## TASK OBJECTIVE:
Work out how many lines contain "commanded". Reply with the count alone.

--------------------------------

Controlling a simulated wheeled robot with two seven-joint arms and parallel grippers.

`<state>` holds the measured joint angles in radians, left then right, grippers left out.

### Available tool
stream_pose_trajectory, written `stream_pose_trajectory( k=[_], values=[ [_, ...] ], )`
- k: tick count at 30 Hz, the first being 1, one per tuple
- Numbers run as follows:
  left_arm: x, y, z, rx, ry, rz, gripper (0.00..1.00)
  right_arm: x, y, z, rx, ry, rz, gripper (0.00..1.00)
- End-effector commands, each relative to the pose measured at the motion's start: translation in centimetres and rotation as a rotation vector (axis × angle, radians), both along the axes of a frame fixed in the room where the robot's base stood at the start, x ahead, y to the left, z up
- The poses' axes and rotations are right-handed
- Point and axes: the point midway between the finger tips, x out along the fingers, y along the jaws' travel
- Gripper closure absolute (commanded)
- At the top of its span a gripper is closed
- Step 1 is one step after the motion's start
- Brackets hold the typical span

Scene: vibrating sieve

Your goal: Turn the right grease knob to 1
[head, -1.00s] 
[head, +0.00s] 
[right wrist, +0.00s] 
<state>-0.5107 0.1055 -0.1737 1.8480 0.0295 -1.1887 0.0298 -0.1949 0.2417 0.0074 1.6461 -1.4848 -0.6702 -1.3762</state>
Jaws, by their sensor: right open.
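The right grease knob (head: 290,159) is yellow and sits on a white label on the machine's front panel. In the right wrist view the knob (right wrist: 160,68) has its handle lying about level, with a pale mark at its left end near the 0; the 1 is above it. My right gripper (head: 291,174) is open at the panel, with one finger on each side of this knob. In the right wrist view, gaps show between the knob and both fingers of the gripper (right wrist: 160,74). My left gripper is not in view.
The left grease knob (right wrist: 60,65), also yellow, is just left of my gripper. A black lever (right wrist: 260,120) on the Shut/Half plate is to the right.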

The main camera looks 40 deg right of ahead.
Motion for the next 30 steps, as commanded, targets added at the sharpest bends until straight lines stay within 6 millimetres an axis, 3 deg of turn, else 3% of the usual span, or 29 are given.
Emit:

--------------------------------

## FINISHED ANSWER:
2